Arguably the most relevant thing to our interests that was announced during the WWDC keynote this morning was iOS 8’s new Metal feature. Assuming you’re playing a game that has been optimized for Metal, that particular game should perform way better. Backing things up a bit, the disadvantage iOS hardware has always had over dedicated gaming consoles is a total lack of direct access to the hardware. Everything you do on iOS has to go through OpenGL, which in the simplest way I can describe it basically serves as a middleman between the game you’re trying to run and your iOS device’s processor that’s doing the heavy lifting. Comparatively, something like the PS Vita is far closer to having its software interface directly with its hardware which is among the many reasons why dedicated consoles can squeeze out such great graphics with (in some cases) so little horsepower.
Again, this is a gross over-simplification, but if you imagine things before Metal as there being a translator in between the game you’re playing and the hardware rendering it, with Metal that translator is reduced to the point of being almost a non-issue. As such, Apple is boasting a 10x boost in rendering performance for Metal-optimized games. During the keynote, Plants vs. Zombies: Garden Warfare was running inside the Frostbite engine used on consoles and Epic appeared on stage to demo an amped up Epic Citadel (Free)-like Zen Garden which provided some insane visual effects.
Talking to developers outside of the keynote, many mentioned that the optimizations Apple is making could have a very significant impact on game performance. Like everything, it comes with a catch- Taking advantage of Metal is going to require developers spending potentially significant amounts of time optimizing their game specifically for the iOS platform. These days, many developers work in multi-platform development environments like Unity, hoping to cast as wide of a net as possible by releasing their games on iOS, Android, PC, and any other platform they can.
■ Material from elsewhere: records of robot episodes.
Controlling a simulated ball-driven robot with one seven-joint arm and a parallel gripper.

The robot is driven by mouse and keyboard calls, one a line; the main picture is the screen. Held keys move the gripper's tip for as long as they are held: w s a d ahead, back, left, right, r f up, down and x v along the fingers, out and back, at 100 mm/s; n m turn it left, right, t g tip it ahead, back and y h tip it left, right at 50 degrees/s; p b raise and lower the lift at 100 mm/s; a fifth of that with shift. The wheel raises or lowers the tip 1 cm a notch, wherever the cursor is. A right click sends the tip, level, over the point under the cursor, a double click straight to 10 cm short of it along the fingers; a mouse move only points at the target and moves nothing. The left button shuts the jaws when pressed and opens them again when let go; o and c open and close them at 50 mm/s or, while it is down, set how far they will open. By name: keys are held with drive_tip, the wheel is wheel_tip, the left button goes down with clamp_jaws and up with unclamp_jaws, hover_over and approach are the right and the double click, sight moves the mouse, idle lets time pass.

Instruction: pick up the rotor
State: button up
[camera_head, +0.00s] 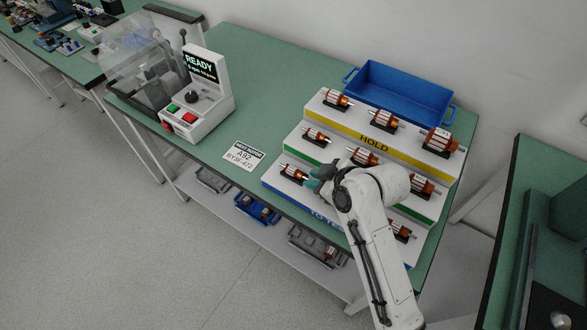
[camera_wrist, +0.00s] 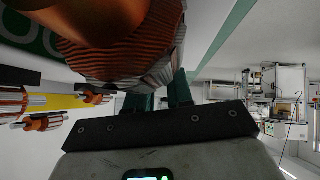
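Several rotors with copper windings and striped silvery cores lie on a white three-step rack. One rotor (camera_head: 294,172) is at the left end of the lowest step, whose front edge is blue. My gripper (camera_head: 313,178) is low over this step, with its green fingers just right of that rotor. In the wrist view a rotor (camera_wrist: 125,45) looms large and hides the ends of my green fingers (camera_wrist: 163,96). A narrow gap shows between the fingers lower down. I cannot tell whether they touch or grip the rotor. My arm hides the middle of the lowest step.
The yellow-edged HOLD step (camera_head: 375,140) is at the top, with a blue bin (camera_head: 400,92) behind. A tester (camera_head: 200,95) with a READY screen stands at the left. A label card (camera_head: 243,157) lies on the green table, which is otherwise clear between tester and rack.

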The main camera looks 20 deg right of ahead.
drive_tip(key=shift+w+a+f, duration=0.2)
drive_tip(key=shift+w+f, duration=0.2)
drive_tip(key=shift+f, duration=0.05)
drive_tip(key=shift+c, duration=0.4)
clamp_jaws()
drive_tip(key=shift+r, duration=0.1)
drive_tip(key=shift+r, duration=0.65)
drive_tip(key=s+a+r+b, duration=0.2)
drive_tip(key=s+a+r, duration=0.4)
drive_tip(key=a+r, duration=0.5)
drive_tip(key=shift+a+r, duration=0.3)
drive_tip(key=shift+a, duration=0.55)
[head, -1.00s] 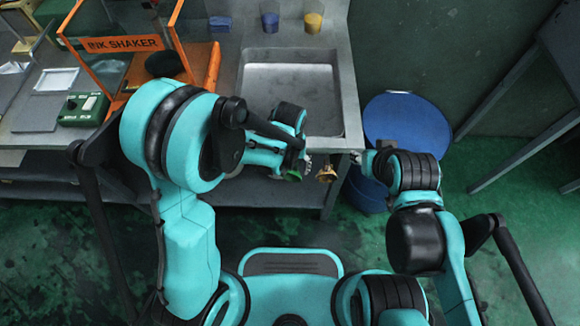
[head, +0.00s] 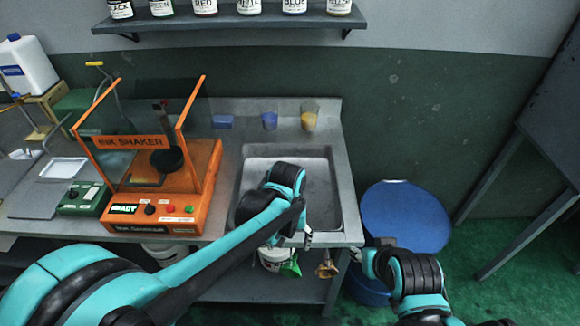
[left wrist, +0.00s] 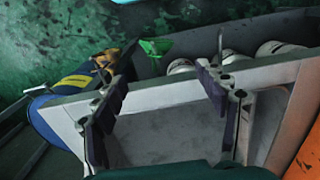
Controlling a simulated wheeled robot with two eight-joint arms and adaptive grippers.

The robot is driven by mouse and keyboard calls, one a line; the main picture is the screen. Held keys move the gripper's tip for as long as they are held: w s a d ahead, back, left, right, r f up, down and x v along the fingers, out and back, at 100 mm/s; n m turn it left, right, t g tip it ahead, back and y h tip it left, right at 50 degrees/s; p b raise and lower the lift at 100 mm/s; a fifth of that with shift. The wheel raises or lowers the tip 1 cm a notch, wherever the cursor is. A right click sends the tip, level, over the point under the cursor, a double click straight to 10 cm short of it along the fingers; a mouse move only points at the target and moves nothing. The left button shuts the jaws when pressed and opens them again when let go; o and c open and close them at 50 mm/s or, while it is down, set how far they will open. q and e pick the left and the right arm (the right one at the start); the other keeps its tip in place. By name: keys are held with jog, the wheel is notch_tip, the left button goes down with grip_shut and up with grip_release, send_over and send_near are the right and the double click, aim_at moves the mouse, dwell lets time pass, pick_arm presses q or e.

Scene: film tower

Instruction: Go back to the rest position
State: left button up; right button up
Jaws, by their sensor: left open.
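My left gripper (head: 306,238) hangs at the front edge of the sink counter in the head view, with its forearm in front of the basin. In the left wrist view its two fingers (left wrist: 162,103) are spread wide with nothing between them. The counter's metal surface lies behind them.
The orange ink shaker (head: 165,190) stands left of the sink (head: 322,205). The blue barrel (head: 405,215) stands right of the counter. White tubs (head: 272,262) sit on the lower shelf. Ink bottles (head: 205,7) line a wall shelf. Green floor is free at lower right.

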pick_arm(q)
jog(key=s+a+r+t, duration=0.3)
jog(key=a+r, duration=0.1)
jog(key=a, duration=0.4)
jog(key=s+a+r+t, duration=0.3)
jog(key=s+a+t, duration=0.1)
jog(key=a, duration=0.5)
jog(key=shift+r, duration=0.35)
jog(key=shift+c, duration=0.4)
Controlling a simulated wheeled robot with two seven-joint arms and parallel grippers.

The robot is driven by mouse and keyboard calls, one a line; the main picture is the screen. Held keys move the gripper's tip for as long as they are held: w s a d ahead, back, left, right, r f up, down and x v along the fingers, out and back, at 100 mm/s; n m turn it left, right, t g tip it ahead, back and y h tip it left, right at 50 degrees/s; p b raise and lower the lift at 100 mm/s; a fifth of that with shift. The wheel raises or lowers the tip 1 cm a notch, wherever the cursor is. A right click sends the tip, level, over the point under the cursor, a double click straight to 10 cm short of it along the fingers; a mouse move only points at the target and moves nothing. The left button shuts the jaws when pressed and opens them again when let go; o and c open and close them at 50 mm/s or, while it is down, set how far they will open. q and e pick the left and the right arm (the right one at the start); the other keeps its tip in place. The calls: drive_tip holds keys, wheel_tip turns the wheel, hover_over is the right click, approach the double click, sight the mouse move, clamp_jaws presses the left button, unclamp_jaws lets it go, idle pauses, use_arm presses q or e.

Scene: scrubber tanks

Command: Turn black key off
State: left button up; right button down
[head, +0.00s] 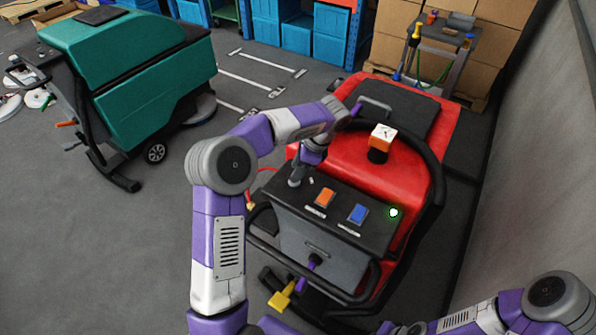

According to developers I’ve talked to, the most realistic thing for gamers to expect is for existing Unity games to get a little better once Unity supports Metal. Unity games often come with their own overheard compared to developing natively specifically for iOS, so most developers think that when Unity supports Metal, the Unity overhead and the Metal performance boost will likely cancel each other out- Resulting in Unity games that play better than Unity games typically do across the board.
I’m sure there will be benchmark titles exclusive to iOS that take advantage of Metal in crazy ways that produce some jaw-dropping graphics… But, it seems a more realistic expectation is that existing Unity games, once updated follow the launch of iOS 8 will probably run a little better than they do now.